3 days ago, US homeland security has recommended applying a Microsoft patch: http://news.com.com/Homeland+Security+Fix+your+Windows/2100-7348_3-6103805.html?tag=nl

Now, CNET News’ Charles Cooper is taking this opportunity to look back at Microsoft security and ask to go beyond the current approach: http://news.com.com/Microsoft+security-no+more+second+chances/2010-1002_3-6104512.html?tag=html.alert

Microsoft’s current approach really includes:

  1. fewer bugs to begin with (from the production process changes and security focus dating back from Bill Gates "Trustworthy Computing Initiative" – it’s almost 5 years now.
  2. a standard, regular bug fixing process – see the "Patch Tuesday"
  3. Microsoft products users/customers to follow carefully and promptly quite complex configuration management procedures to apply those patches.

Is this enough? Software and security architects can argue till the end of time that this is as good as a worldwide global platform can reasonably get, or just as well that this is an unbearable situation or shameful – just as Charles Cooper does.

What else can be done? Perhaps let’s start from what has probably happened so far:

  1. priorities in Microsoft software development must have shifted: for some years now, security is likely as high in priority as it can possibly be considering other pressures for features, time, etc.
  2. key products such as the new DBMS (including a newly architected application-to-application communication) have been delayed by years and years. This is now happening for the core client operating system, too.

What appears not to have happened is that some key products be rearchitected and rewritten from the core with this new security priority, rather than patched and strengthened.

Can this drastically change the reliability of Microsoft software? Will be looking for experts’ opinions.

At a minimum, Microsoft could provide a clear statement about when and how can core pieces of software be completely rearchitectured for security. Or have been, maybe.

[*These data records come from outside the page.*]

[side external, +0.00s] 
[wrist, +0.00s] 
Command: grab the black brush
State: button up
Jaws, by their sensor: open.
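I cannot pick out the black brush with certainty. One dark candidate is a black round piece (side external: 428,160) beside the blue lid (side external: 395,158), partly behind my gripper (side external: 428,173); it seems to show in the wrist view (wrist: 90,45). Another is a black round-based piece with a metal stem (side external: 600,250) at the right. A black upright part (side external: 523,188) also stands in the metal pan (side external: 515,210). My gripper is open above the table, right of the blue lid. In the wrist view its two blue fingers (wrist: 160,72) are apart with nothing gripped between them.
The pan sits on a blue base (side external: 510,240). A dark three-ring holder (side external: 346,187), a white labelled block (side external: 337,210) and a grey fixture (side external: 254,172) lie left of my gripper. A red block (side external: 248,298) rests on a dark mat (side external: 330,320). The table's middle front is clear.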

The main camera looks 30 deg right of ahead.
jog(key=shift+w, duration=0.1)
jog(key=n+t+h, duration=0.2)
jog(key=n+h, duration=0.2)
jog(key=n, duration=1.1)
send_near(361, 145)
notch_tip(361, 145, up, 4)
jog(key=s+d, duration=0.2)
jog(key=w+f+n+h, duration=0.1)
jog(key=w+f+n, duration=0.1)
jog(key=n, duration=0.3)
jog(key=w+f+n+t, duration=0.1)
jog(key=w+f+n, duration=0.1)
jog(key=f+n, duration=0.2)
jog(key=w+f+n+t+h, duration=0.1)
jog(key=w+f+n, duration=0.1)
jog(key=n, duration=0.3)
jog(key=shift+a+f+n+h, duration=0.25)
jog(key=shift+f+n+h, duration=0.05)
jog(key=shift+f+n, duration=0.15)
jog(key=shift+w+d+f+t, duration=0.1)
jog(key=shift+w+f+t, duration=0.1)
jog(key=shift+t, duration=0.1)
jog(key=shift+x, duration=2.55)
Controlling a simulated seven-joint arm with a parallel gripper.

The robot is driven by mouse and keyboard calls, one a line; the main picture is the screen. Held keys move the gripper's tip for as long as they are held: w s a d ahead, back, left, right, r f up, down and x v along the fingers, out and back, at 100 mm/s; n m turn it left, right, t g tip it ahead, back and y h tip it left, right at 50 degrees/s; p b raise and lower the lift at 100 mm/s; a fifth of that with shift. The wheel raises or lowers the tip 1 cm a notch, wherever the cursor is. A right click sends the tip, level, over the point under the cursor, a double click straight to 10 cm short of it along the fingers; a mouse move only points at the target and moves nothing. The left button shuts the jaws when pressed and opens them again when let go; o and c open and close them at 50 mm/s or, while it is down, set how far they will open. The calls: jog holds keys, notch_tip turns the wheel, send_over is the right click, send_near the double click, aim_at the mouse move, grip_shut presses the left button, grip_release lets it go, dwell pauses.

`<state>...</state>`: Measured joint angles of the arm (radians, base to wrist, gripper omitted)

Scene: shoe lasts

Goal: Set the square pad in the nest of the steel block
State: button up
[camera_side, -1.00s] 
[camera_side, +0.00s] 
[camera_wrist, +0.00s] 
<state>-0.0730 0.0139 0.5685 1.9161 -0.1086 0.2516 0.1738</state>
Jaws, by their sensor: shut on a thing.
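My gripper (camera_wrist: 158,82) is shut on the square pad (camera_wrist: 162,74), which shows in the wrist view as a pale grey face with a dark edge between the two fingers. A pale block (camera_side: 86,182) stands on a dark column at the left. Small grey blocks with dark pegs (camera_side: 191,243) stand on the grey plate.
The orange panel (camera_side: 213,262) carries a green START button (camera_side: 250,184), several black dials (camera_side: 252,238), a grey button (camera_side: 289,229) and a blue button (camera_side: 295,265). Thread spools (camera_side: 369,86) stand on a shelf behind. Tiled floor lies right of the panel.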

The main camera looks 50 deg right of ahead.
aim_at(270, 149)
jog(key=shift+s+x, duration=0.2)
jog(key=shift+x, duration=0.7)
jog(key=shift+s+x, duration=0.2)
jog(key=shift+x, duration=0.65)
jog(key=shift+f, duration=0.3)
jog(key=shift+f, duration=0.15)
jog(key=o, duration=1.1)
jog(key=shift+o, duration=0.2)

That will be at least as meaningful as the current vulnerabilities beauty contest.

Where can this realistically and economically happen? Possibly in some cornerstones such as the client operating system’s basic services.

How can this happen? What would happen if a new version of core Windows services were designed and developed embracing the development model, and possibly some components and design principles, of open source?